Problem: For each line in the data below that holds "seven", return a copy.

Rows about robot tasks
==================================================
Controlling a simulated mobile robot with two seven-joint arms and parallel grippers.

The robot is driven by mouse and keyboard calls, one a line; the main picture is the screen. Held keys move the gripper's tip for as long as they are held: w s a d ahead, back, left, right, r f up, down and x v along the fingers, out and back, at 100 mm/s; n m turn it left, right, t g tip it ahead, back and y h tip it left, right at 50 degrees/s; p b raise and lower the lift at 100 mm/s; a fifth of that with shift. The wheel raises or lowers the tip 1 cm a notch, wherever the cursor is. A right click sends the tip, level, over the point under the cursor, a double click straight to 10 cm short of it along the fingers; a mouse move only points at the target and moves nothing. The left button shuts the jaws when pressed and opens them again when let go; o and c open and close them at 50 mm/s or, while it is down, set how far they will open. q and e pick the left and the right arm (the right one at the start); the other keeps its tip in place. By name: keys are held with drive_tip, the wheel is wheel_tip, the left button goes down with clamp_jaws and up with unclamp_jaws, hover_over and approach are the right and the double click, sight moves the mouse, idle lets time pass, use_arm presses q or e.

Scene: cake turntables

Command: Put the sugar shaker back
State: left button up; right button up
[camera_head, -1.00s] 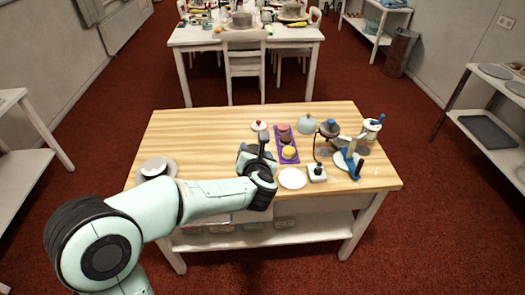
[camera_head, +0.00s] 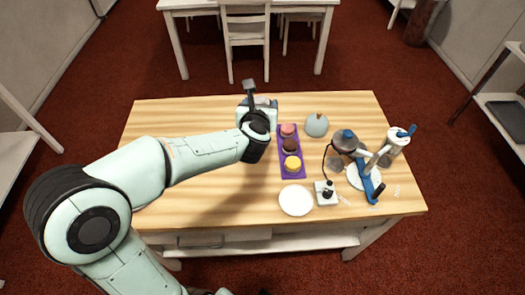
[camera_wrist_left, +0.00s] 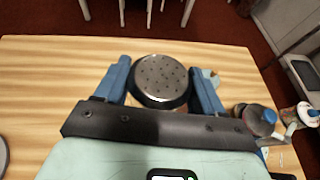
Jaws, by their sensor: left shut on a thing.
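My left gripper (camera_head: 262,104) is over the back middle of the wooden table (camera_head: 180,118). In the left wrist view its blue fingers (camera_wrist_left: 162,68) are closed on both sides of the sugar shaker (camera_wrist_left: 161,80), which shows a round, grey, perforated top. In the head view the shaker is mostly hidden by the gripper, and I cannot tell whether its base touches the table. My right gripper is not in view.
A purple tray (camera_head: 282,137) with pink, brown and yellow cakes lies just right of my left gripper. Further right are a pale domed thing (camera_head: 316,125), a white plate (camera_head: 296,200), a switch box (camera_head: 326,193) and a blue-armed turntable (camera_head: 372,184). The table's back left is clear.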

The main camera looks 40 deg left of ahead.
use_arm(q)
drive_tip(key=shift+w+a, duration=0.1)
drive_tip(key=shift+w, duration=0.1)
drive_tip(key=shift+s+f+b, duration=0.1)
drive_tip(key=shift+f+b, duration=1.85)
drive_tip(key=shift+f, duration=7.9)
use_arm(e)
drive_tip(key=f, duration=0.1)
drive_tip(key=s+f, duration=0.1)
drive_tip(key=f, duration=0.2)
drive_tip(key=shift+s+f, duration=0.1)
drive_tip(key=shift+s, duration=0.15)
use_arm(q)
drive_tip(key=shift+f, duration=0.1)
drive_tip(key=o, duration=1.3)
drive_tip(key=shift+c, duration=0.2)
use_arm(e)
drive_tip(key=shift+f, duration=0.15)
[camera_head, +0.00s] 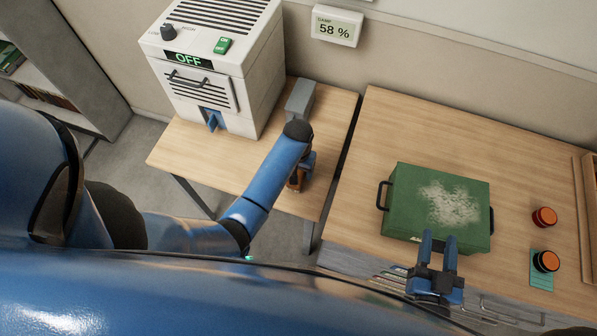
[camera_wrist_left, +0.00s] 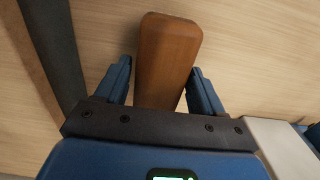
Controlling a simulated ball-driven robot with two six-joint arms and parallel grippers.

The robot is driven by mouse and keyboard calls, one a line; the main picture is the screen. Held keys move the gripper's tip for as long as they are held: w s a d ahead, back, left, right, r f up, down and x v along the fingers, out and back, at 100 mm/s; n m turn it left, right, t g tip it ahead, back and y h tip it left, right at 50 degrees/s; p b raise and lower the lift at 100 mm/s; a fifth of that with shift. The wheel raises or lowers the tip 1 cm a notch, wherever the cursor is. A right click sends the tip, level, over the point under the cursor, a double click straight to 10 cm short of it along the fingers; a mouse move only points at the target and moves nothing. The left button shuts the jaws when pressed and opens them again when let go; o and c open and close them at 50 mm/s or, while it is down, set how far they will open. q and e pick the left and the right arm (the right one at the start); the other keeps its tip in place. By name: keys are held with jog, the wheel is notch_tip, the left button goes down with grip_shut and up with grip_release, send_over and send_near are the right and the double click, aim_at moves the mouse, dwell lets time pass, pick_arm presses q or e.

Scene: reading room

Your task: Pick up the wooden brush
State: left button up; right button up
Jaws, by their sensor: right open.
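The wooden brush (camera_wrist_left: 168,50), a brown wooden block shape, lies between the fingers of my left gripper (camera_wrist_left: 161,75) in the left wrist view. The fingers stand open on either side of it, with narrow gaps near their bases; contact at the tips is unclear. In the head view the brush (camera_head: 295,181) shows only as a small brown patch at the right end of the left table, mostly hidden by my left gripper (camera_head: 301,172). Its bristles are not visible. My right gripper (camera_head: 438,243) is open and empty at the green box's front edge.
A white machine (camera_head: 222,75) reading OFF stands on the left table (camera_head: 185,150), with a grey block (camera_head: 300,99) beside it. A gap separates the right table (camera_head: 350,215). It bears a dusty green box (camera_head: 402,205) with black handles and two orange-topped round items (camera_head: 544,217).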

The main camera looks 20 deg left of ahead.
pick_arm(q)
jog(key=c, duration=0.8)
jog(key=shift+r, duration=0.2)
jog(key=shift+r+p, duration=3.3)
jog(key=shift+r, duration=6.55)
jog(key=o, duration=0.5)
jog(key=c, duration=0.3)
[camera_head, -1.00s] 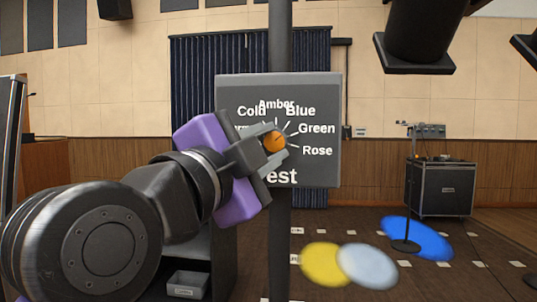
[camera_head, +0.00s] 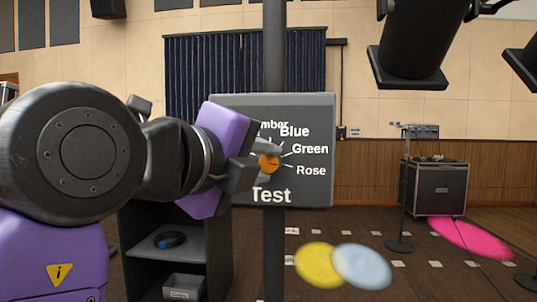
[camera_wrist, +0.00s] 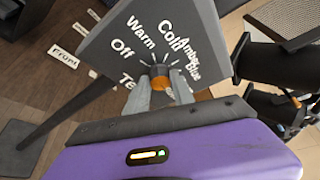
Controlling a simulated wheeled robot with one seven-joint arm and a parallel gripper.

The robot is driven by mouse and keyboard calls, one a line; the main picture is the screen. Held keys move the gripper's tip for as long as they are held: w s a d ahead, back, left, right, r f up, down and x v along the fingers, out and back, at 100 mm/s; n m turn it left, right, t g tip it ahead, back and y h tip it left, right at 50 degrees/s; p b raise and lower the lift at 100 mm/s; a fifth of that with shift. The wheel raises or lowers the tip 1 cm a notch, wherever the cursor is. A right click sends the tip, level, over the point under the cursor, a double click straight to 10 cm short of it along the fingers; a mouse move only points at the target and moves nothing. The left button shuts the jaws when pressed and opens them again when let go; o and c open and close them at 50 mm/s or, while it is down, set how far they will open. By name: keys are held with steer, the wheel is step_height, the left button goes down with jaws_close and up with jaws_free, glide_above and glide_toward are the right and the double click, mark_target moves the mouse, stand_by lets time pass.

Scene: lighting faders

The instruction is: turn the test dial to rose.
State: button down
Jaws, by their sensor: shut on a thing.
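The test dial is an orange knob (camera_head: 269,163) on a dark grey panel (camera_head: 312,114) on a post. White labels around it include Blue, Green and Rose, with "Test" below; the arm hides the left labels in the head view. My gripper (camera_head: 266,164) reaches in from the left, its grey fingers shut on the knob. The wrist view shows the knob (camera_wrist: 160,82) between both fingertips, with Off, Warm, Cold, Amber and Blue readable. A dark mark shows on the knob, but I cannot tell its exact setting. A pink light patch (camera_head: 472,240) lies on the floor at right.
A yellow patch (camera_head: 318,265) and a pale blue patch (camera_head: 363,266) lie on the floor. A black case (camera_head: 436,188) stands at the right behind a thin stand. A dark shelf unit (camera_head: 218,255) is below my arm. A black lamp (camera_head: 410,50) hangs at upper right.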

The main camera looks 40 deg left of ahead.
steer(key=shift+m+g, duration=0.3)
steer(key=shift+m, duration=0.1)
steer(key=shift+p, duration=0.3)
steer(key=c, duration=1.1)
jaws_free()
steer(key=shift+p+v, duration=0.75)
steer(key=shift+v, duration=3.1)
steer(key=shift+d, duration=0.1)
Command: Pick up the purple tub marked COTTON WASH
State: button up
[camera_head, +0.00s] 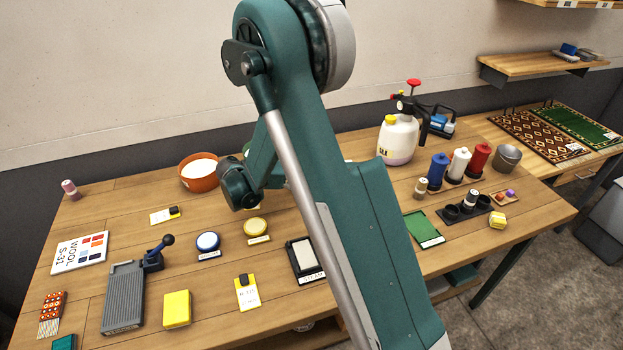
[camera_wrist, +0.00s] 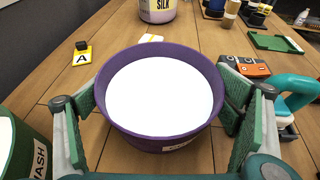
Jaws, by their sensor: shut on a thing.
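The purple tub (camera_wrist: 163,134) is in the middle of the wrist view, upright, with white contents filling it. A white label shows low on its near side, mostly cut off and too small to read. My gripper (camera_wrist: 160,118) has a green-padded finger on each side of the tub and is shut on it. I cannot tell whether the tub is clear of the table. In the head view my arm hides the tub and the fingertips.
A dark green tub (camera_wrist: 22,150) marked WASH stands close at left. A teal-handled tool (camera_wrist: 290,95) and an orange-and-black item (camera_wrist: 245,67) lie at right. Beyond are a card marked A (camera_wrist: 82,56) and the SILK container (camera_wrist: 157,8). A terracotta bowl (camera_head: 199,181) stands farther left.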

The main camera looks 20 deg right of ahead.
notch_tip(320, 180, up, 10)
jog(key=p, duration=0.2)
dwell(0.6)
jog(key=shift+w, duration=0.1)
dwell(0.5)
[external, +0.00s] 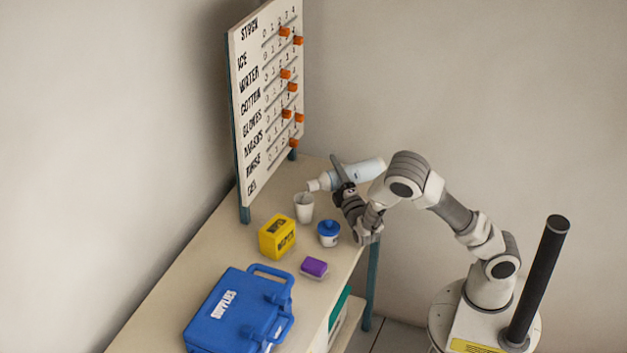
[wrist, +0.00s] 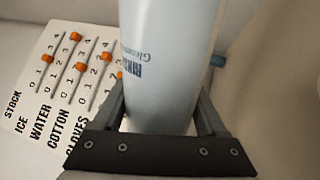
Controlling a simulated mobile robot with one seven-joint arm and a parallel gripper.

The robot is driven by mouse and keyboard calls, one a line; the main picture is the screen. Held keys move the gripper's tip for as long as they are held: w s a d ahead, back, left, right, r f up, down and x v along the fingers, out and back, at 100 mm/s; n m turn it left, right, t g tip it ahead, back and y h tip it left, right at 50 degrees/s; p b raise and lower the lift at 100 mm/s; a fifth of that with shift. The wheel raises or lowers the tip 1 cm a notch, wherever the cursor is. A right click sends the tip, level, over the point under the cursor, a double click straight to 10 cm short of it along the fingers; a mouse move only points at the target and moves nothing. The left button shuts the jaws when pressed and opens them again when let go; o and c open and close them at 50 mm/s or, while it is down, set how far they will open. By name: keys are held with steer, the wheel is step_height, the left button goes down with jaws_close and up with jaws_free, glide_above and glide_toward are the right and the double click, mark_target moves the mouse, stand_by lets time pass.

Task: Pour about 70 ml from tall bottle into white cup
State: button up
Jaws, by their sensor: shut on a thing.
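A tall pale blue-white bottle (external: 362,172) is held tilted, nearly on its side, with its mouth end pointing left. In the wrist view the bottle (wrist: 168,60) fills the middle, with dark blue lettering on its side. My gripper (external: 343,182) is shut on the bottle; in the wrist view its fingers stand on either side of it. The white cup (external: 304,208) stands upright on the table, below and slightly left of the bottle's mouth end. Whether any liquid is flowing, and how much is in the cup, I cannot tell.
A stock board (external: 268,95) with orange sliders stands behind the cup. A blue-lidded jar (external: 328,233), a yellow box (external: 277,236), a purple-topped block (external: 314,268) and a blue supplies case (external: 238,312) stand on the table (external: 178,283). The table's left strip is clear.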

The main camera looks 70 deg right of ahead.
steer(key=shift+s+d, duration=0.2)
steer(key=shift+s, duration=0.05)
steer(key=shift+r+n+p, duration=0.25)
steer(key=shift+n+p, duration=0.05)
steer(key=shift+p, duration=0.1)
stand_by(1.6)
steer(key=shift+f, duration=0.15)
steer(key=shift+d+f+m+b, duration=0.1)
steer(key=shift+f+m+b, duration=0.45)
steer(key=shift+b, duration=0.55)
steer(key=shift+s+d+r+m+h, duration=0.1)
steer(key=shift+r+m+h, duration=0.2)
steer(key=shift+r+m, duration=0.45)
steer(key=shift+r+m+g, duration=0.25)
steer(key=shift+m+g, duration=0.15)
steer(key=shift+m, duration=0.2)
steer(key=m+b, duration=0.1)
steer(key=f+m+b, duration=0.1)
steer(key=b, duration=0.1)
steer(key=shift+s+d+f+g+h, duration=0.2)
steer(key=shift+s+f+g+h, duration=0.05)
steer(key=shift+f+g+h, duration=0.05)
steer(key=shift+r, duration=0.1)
==================================================
Right answer:
Controlling a simulated mobile robot with two seven-joint arms and parallel grippers.
Controlling a simulated wheeled robot with one seven-joint arm and a parallel gripper.
Controlling a simulated mobile robot with one seven-joint arm and a parallel gripper.

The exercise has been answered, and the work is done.